Our last day in Rome
We left Siena Friday morning to drive back to Rome. We planned to spend the afternoon and night there before flying out early the next morning. After dropping off the rental car and then our bags at our airbnb, we started wandering around the city. Our first stop was a late lunch at Ginger Sapori e Salute. We had been eating so much bread and pasta we were really missing our usual healthy food so we opted for some salads, which were exactly what we needed.
After lunch we continued wandering. Our next stop was the Pantheon. It was incredible to see in person. I would so love to have seen what Rome looked like in its glory days.
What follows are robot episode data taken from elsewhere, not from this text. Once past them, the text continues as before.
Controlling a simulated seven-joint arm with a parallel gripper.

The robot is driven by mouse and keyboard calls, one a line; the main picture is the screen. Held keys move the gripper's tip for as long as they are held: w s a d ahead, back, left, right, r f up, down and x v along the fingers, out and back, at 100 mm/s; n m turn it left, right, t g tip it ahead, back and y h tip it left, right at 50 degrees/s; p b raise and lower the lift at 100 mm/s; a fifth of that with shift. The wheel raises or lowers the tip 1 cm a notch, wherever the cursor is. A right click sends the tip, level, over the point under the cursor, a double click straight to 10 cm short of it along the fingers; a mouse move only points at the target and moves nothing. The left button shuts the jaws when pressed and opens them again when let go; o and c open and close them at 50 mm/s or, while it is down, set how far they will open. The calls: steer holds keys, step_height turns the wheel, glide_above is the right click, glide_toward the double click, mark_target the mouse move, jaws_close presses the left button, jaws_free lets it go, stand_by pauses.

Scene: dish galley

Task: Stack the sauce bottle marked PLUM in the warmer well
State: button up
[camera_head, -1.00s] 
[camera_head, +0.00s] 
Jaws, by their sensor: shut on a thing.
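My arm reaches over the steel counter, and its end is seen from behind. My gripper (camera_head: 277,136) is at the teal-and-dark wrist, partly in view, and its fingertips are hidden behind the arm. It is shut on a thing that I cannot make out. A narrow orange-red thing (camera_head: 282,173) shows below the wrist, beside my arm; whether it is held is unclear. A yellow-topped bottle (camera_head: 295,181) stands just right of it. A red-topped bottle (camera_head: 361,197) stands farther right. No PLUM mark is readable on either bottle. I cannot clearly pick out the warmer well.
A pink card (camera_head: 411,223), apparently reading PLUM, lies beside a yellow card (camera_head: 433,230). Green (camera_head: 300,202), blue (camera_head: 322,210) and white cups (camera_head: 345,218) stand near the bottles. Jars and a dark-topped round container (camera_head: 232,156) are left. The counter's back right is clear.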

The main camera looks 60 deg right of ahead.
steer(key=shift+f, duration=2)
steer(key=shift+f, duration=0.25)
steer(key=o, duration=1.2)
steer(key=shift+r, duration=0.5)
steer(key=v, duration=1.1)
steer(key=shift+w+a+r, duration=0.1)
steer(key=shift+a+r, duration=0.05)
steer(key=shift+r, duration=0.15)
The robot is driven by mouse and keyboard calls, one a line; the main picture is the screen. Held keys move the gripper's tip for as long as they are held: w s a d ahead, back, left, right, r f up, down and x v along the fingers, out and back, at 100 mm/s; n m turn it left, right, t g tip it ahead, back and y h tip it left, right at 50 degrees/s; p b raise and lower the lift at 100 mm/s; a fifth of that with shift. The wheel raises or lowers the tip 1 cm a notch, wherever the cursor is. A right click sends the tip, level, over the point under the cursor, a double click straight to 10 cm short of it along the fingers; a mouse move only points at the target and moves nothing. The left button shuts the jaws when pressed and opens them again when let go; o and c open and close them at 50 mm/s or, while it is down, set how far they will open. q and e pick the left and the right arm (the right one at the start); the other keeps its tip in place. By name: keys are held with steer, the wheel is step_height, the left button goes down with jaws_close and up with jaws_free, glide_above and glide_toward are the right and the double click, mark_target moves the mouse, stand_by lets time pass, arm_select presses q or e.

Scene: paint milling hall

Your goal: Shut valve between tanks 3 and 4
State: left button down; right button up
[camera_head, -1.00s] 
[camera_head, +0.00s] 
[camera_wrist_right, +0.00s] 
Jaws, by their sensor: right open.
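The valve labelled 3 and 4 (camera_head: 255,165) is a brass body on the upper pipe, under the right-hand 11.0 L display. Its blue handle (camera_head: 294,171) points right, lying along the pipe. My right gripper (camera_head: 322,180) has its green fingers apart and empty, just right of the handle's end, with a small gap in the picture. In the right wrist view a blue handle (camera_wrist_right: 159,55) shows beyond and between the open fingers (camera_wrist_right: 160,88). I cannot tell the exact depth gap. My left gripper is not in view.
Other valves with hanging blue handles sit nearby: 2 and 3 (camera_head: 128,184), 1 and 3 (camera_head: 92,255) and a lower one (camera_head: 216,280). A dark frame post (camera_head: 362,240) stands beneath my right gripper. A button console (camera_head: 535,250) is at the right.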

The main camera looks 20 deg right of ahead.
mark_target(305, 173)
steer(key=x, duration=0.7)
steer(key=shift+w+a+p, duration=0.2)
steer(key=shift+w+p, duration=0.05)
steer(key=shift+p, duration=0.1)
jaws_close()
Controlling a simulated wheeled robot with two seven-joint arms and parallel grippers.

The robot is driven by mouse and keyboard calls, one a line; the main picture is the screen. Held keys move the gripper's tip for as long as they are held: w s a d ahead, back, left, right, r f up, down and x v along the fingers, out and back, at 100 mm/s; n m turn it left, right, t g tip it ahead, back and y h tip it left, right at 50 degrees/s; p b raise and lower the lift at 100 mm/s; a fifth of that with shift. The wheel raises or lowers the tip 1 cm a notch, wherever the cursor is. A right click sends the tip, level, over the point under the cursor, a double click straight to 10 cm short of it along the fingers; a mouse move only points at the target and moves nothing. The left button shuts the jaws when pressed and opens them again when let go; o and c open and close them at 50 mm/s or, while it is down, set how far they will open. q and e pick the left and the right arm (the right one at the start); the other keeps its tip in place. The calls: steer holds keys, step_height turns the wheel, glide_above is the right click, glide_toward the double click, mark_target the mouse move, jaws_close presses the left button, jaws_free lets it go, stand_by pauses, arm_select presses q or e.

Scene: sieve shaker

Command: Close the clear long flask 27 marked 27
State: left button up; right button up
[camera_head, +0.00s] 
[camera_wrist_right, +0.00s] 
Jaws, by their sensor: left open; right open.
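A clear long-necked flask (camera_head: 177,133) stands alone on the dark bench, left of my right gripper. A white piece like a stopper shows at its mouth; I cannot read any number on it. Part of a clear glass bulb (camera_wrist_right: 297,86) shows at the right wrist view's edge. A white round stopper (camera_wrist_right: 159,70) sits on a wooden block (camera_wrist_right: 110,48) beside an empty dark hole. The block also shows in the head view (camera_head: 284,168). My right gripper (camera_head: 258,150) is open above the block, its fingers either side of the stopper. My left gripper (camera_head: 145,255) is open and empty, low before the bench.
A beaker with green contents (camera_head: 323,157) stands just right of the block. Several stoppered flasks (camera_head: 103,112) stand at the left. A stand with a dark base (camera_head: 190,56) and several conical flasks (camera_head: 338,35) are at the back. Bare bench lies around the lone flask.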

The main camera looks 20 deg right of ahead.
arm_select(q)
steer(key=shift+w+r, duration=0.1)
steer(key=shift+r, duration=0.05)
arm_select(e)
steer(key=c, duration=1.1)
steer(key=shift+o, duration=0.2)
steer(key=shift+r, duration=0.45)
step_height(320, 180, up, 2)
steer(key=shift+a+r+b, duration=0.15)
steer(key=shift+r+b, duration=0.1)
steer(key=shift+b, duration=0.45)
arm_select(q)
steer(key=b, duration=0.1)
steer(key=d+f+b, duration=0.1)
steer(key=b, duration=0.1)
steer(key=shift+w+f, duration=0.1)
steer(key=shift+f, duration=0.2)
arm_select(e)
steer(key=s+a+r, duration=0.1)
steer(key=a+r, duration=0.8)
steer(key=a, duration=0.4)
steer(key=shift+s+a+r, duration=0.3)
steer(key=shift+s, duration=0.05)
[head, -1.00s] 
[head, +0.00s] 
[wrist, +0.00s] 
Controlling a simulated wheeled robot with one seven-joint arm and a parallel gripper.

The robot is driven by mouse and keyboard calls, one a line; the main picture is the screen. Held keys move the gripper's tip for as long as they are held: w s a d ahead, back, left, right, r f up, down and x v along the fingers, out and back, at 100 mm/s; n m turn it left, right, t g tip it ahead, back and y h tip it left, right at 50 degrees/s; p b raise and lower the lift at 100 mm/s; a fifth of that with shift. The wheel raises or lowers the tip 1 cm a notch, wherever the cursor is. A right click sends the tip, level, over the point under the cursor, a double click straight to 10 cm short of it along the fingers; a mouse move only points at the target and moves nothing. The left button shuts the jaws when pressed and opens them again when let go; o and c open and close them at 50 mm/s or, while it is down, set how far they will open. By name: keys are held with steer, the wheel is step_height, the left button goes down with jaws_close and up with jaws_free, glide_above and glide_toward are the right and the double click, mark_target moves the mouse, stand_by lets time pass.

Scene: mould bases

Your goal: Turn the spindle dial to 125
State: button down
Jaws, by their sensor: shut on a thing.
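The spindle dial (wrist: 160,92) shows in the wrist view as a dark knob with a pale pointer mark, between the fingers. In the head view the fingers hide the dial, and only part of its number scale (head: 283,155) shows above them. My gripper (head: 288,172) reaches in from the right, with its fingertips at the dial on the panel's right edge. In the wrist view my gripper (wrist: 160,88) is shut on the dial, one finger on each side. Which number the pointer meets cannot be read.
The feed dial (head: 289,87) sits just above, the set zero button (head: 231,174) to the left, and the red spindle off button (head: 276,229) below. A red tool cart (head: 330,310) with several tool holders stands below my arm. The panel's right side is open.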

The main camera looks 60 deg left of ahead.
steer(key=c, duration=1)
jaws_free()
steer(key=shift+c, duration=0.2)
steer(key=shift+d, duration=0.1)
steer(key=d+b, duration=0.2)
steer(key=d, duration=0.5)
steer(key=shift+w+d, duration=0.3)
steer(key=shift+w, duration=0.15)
We also checked out Piazza Navona nearby – lots of statues and foundations. We continued walking and ended up at the Spanish Steps. I know they are supposed to be cool, but there were hundreds of people there and honestly, they were just steps. It did give us a minute to sit down and rest.
We decided to go to one last chocolate place for the day called Grezzo Raw Chocolate. It was a completely gluten and dairy free chocolate shop. I tried their chocolate and pistachio gelato. It was ok. Grom was better. Our last stop of the day and of our trip was going back to La Soffitta Renovatio for dinner. This was hands down our absolute favorite pizza place. My mouth is watering just looking at the pizza.
After 10 days we were ready to be back home, but we were sad to leave such a wonderful country. While there we walked 54.5 miles (144,813 steps) and climbed 167 flights. That’s a lot, but was probably good for us with the amount of food we ate. We definitely want to go back, especially for more of that pizza.